Dentre os elementos que compõem a História, existe um que, ao meu ver, é o mais fascinante: a capacidade de poder reescrevê-la. Dessa forma, podemos reparar as injustiças do passado, trazendo à tona novos fatos e, consequentemente, uma nova versão ou, talvez, a versão, ou melhor, os fatos. Assim, o que era velho e parecia sólido torna-se novo e mutável. Quantos de nós, por exemplo, aprendemos na escola uma lista de heróis nacionais e internacionais e suas representatividades no campo histórico? Para homenageá-los, foram erguidos monumentos suntuosos, estátuas gigantes foram alçadas e nomes de ruas foram batizadas. Tudo isso, com um objetivo: torná-los imortais!
Em todo esse contexto, existe uma grande discussão acerca de estátuas que são elevadas em praça pública com o fito de homenagear figuras que, na atualidade, não são mais vistas como heróis e sim, anti-heróis. Nesse sentido, cada nação constrói os seus mitos buscando fortalecer o seu caráter identitário, exaltando personagens muitas vezes controversos. Mas, no século XXI, figuras são questionadas e, por meio da análise de suas ações, comprova-se que o heroísmo que impera sobre os seus vultos, foi, na verdade, uma invenção bem construída daqueles que foram responsáveis por escreverem a história. De fato, algumas dessas construções heroicas eram, na verdade, escravocratas, exploradores e assassinos, portanto, não lhes cabe o heroísmo delegado. Existem lugares onde as estátuas desses personagens foram derrubadas. Esse ponto é o fato mais polêmico entre a sociedade e a comunidade acadêmica. Como exemplo disso, sob os gritos de assassino, no início deste mês de julho, a estátua de Cristóvão Colombo, na Colômbia, foi amarrada e derrubada e, em seu lugar, foi erguida uma bandeira dos povos indígenas.

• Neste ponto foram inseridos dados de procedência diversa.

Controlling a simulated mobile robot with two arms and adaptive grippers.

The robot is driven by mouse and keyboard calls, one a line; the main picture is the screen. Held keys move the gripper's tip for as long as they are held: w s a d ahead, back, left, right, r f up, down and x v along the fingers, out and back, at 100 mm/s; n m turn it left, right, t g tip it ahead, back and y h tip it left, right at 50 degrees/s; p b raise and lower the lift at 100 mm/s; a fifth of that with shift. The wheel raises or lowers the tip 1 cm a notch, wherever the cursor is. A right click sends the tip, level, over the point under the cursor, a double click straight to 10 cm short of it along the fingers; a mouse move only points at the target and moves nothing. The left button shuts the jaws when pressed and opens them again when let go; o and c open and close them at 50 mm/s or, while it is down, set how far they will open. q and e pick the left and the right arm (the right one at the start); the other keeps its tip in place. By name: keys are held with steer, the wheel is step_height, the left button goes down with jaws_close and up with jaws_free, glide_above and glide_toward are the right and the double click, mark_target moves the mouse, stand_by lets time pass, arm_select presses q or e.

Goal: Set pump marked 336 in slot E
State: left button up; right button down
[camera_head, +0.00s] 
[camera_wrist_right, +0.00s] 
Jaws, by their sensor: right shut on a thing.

No Brasil, as discussões mais acirradas referem-se às homenagens aos bandeirantes paulistas que são referências de um heroísmo fabricado pelas elites paulistas. Os monumentos mais destacados são a estátua do bandeirante Borba Gato, de Júlio Guerra, instalada na avenida Santo Amaro, e o monumento Bandeiras, de Victor Brecheret, localizado na praça Armando Salles de Oliveira, no Ibirapuera. Borba Gato fez fortuna caçando índios para serem escravizados no sertão brasileiro, durante o século XVII. Hoje, a estátua do bandeirante é cercada por grades e vigiada pela Guarda Civil.
O debate em torno dessas figuras contribui para a compreensão de um contexto histórico que possibilitou a construção heroica de colonizadores, escravocratas e exploradores que contém em seus anais vidas ceifadas, famílias inteiras assassinadas e seres humanos torturados a troco de ganâncias. Tais obras devem nos fazer lembrar de todas as atrocidades que foram cometidas aos povos vitimados e não a elevação a condição de heróis de quem as cometeu, estes, na perspectiva história, deveriam ser vistos como vilões.
O movimento de destruição dessas estátuas é internacional e tem como palcos principais os EUA, a Inglaterra e o Chile. A exaltação dos escravocratas contribui para a compreensão do racismo estrutural que é tão forte em nosso país. As ideias de que racionalidade é branca, de que o negro serve apenas para trabalhar e que o índio é um amante da natureza reforçam o ideário escravocrata. Nesse sentido, Suzane Jardim, se pronuncia, quando afirma que “A memória negra foi varrida, como a memória indígena foi varrida e ninguém questionou”. Pensando assim, é que aumenta cada vez mais as lutas antirracistas no Brasil e no mundo e, em meio a essas lutas, a demolição desses ícones. E você, é contra ou a favor da destruição dessas estátuas, ou melhor, desses mitos?